Nevertheless, he quickly added that “the policy isn’t clear” and “there’s a lot of stuff behind the scenes,” making it difficult to know what Russia’s long-term objectives in Syria really are.

On the whole, Lutfi offered a guardedly optimistic reading of the current situation in Aleppo, one of the cities hardest hit by combat between ISIS forces and the Syrian army and its allies.

“One year after the liberation of Aleppo, there are signs of stability from a military point of view,” Lutfi said. “We no longer see bomber planes passing overhead, and we don’t see signs of combat.”

At the same time, Lutfi said, Aleppo and its Christian community face massive challenges of reconstruction and returning to normality after six years of war, which will be far from a “quick fix.”

“It’s not just reconstruction of buildings,” he said. “We also have to rebuild the destroyed human person, especially children and the elderly.”
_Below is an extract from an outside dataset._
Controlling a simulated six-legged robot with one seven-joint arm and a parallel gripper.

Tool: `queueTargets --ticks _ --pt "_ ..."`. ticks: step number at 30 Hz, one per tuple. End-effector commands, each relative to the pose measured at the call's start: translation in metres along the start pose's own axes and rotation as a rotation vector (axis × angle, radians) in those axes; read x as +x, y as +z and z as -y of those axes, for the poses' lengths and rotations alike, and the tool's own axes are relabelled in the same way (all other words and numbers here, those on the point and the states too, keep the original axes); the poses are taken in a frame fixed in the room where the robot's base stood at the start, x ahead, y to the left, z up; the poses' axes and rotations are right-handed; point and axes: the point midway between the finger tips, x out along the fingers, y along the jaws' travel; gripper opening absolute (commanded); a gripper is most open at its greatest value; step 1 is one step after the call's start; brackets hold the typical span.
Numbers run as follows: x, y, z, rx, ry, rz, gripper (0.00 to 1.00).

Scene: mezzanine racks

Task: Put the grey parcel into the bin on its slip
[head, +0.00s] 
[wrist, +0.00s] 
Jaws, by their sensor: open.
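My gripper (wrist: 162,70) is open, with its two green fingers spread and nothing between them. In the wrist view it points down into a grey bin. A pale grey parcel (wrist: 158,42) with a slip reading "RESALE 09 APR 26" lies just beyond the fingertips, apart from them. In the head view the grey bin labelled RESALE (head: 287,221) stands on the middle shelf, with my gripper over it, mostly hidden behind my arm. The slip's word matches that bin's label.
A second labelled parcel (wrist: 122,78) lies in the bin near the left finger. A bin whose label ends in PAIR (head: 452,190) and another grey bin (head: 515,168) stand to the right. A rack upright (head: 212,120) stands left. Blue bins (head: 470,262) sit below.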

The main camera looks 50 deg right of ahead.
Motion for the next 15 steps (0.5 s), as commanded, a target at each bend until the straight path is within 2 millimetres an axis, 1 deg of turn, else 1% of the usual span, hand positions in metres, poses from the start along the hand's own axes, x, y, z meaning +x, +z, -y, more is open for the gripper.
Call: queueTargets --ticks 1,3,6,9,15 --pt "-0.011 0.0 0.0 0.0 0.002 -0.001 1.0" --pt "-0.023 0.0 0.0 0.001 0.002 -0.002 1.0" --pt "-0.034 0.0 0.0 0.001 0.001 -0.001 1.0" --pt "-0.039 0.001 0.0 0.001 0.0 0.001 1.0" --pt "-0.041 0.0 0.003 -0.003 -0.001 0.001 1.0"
The scale of the challenge, he said, is magnified by the fact that while Christians who were internally displaced inside Syria or who took refuge in neighboring Lebanon have begun to return, those who fled abroad to the U.S., Canada, or a European destination generally aren’t, saying the number of those returnees can be measured in the “tens.”

As for ACN’s Feb. 24 event, although historians today may debate whether, and to what extent, Christians of the early church really were sacrificed on the floor of the Colosseum’s arena, that doesn’t change much in terms of the public imagination.

As Alfredo Mantovano, an official of ACN, put it, the Colosseum is “a symbol of martyrdom in the whole world.”

In addition to bathing the Colosseum in red light, the Rome event also will feature live images of the Church of St. Paul in Mosul and the Maronite Cathedral of St. Elijah in Aleppo, both bathed in red as well.

Alessandro Monteduro, also with ACN, described the Feb. 24 event as a “sober provocation … to call the attention of the international community to violations of the liberty of faith for all minorities, and, in a special way, to the world’s most persecuted and oppressed [religious minority], which is Christians.”

Monteduro explained that although these initiatives have taken place since 2016, this one will feature a special emphasis on the suffering of Christian women, through two emblematic witnesses:

  • Asia Bibi, an illiterate Catholic mother and laborer in the Punjab region of Pakistan, who was charged under that country’s blasphemy laws for allegedly insulting the prophet Muhammad and sentenced to death. She’s spent the last decade in prison as various appeals have coursed through the Pakistani legal system, and will be represented in Rome by her husband Ashiq Masih and her youngest daughter, Eisham Ashiq.
  • Rebecca Bitrus, who was kidnapped and subjected to serial rape by Boko Haram forces in Nigeria. She was pregnant at the time of her kidnapping and lost her unborn child while in captivity. She was held for two years, during which time Boko Haram killed her son Jonathan, and was impregnated by one of her captors and eventually gave birth to the child. Despite all that, Bitrus says she can’t bring herself to hate her captors, and will speak about the power of forgiveness.

A number of dignitaries will be on hand for the Feb. 24 event, including the President of the European Parliament, Antonio Tajani, and the Secretary General of the powerful Episcopal Conference of Italy, Bishop Nuncio Galantino. Because Pope Francis hand-picked Galantino for the role and the two are seen as close, his presence is an indirect way of representing the pontiff as well.

Mantovano evoked a line from St. Pope John Paul II, who, during the Great Jubilee year of 2000, spoke of the “new colosseums” of the modern world, meaning the global “geography of persecution” today, in which Christians and other minorities are exposed to threats in a staggering variety of settings.

Mantovano said that anti-Christian persecution in particular is as “forgotten and ignored as it is vast.”

“The aim of this project,” he said, is to “lift the veil of indifference, which also means saving human lives.”